The fumus boni iuris used to justify the adoption of interim measures, involving blocking the enforcement of a financial guarantee, was counteracted since the pledge was fully enforceable under Luxembourg law, which was the governing law.

The parties had agreed to institute a financial guarantee on certain shares owned by the insolvent company and the pledge was made subject to Luxembourg law, because the account where the shares were deposited was located in Luxembourg.

The ruling revoked an order for interim measures that the Commercial Court adopted without hearing the other party and establishing the precautionary suspension of any type of enforcement of the financial guarantee. The creditor entities and the custodian of the pledged shares were ordered not to enforce the pledge, with no requirement for a bond to be posted by the insolvency administrators. The court held that there was a risk that the guarantee might be enforced immediately, which could jeopardise the insolvency proceedings, since the object of the guarantee constituted almost all the insolvency estate (periculum in mora). The court also considered that there was fumus boni iuris because (i) the action being challenged had been carried out within two years before the declaration of insolvency; (ii) the insolvency administrators had requested the interim measures; (iii) the novation of the secured agreement entered into by  the  parties allowing the pledge to be enforceable upon maturity of the secured obligation might be detrimental to the insolvency estate; and (iv) the financial guarantees may be subject to clawback actions in the Member State where insolvency proceedings are under way, even if the object of the guarantee is located in a different Member State.

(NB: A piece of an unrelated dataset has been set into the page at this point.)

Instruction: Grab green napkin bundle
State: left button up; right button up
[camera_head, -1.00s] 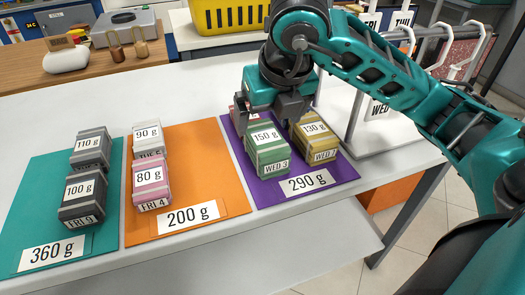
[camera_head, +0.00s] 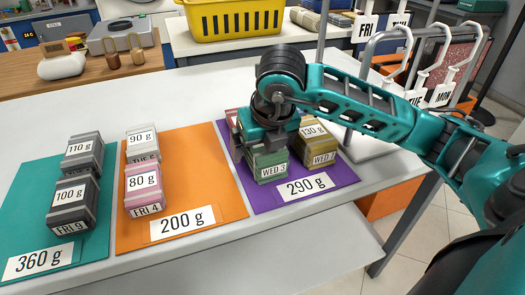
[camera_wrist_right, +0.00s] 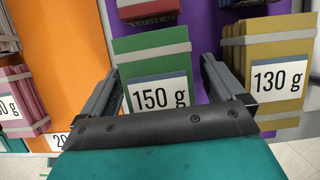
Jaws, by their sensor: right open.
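The green napkin bundle (camera_head: 268,167), with a white band and labels WED 3 and 150 g, sits on the purple mat (camera_head: 250,202). My right gripper (camera_head: 268,140) is over it from above and hides its top. In the right wrist view the green bundle (camera_wrist_right: 153,64) lies between the two open fingers (camera_wrist_right: 165,88), one on each side. I cannot tell whether the fingers touch it. My left gripper is not in view.
A yellow bundle (camera_head: 315,146) labelled 130 g stands close on the right. A dark red bundle (camera_wrist_right: 147,10) is just behind. Grey bundles (camera_head: 75,204) stand on the teal mat (camera_head: 25,210), and a pink bundle (camera_head: 143,189) on the orange mat (camera_head: 212,180).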

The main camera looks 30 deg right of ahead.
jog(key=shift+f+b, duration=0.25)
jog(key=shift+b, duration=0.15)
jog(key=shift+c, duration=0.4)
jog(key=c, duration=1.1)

However, in view of the evidence submitted, the provincial court reversed the decision on the grounds that (i) the fumus boni iuris was devalued given that the defendants’ opinions on Luxembourg law stated that the pledge made subject to  th is  law  was immune to clawback actions, so the pledge may not be challenged under Luxembourg law due to the insolvency proceedings starting; (ii) the amendment of the loan agreement cannot be classed as detrimental to the insolvency estate since, under Luxembourg law, the right to enforce the pledge in the event on maturity is the essence of the pledge; consequently, the pledge could have been enforced on maturity of the agreement, even if the parties had not provided for this in their agreement. The court considered that these arguments were sufficient to reject the fumus boni iuris requisite and, as a result, the interim measure had to be reversed.